**Given data**

--------------------

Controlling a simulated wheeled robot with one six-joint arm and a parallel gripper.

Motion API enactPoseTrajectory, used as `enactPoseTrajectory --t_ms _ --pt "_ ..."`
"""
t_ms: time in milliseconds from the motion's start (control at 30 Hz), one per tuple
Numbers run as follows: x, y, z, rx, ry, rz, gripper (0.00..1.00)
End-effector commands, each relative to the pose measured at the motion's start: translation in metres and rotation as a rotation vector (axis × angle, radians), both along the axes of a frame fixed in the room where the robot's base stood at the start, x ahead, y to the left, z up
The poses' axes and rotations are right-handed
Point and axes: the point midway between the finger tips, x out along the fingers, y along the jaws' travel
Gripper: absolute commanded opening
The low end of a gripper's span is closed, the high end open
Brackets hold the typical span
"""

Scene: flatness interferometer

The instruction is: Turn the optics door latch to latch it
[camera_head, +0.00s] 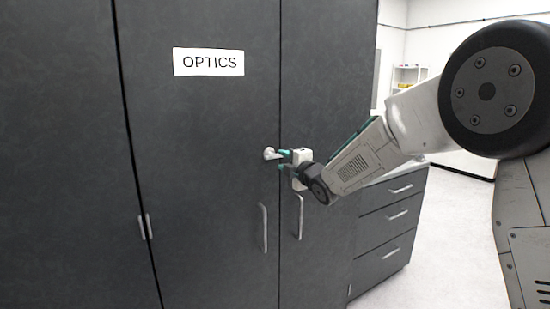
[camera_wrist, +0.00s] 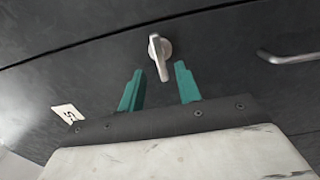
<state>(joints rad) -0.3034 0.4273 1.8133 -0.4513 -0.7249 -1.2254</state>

--------------------

**Aim**
Give again, word for word, only the lines running from the line with "End-effector commands, each" through the line with "Point and axes: the"; include both of those lines.

**Worked solution**
End-effector commands, each relative to the pose measured at the motion's start: translation in metres and rotation as a rotation vector (axis × angle, radians), both along the axes of a frame fixed in the room where the robot's base stood at the start, x ahead, y to the left, z up
The poses' axes and rotations are right-handed
Point and axes: the point midway between the finger tips, x out along the fingers, y along the jaws' travel

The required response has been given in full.